Le politologue s’est félicité que des meetings politiques aient pu se tenir à Buea, à Bamenda et dans quelques arrondissements de cette partie du territoire camerounais, malgré « beaucoup d’expressions de vengeance » qui subsistent encore dans le nord-ouest et le sud-ouest.
Peu après le vote, le président Paul Biya a salué la maturité dans le déroulement du scrutin, qualifiant le processus de calme. « Rien n’est acquis, attendons qu’on connaisse le nom de l’élu », a-t-il déclaré à la presse, accompagné de son épouse Chantal, à la sortie d’un bureau de vote près du palais présidentiel à Yaoundé. En revanche, le candidat de l’opposition et ancien allié de Biya, Issa Tchiroma Bakary, qui a voté dans sa ville natale de Garoua, a déclaré avoir fait l’objet de menaces.
Paul Atanga Nji met en garde contre la publication de faux résultats
A l’issue du scrutin, Paul Atanga Nji, le ministre de l’administration territoriale, a mis en garde tous les candidats et rappelé que « la campagne et le vote sont terminés ». Etant donné que des tendances sont été publiées sur les réseaux sociaux dès dimanche, sur la base des procès-verbaux et des résultats de comptage de votes sur le terrain, l’autorité territoriale a sifflé la fin de la récréation.

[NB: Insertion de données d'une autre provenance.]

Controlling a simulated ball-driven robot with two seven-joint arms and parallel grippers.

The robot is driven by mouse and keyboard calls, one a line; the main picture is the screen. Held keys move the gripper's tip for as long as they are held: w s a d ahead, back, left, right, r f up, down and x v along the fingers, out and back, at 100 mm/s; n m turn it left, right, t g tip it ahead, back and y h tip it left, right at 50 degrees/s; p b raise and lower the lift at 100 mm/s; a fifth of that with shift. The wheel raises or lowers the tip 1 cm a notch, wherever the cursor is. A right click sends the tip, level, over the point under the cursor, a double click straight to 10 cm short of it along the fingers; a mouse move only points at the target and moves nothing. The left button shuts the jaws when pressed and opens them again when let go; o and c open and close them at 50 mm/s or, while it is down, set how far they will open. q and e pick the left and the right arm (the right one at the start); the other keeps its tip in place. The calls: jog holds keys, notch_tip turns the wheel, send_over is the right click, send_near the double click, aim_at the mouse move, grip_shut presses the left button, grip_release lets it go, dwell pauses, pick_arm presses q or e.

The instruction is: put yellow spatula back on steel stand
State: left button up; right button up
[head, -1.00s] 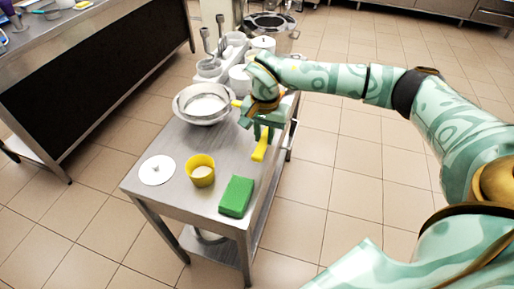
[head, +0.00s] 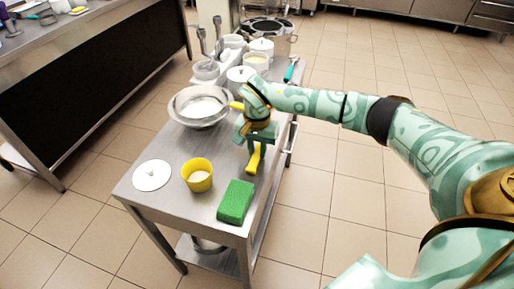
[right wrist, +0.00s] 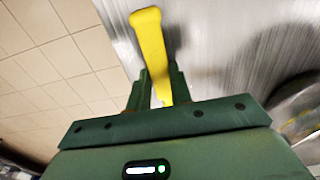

« Dès aujourd’hui, la récréation est donc terminée. Seules les instances chargées de la centralisation et du recensement des votes prendront le relais. Par la suite, le Conseil constitutionnel prendra le relais jusqu’à la proclamation officielle des résultats du scrutin présidentiel », a indiqué Paul Atanga Nji.
« Aucune autre démarche en dehors de ce cadre légal ne doit exister ou prospérer », a-t-il averti. « L’administration passera à l’offensive pour mettre un terme à cette imposture qui consiste à fabriquer des faux résultats des élections et les rendre publics à travers des plateformes illégales », poursuit-il.
« Les contrevenants, quel que soit leur statut politique ou social, feront face à la rigueur de la loi sans la moindre complaisance », a insisté le ministre Paul Atanga Nji qui affirme avoir reçu des informations selon lesquelles un candidat anonyme envisageait de revendiquer la victoire au préalable.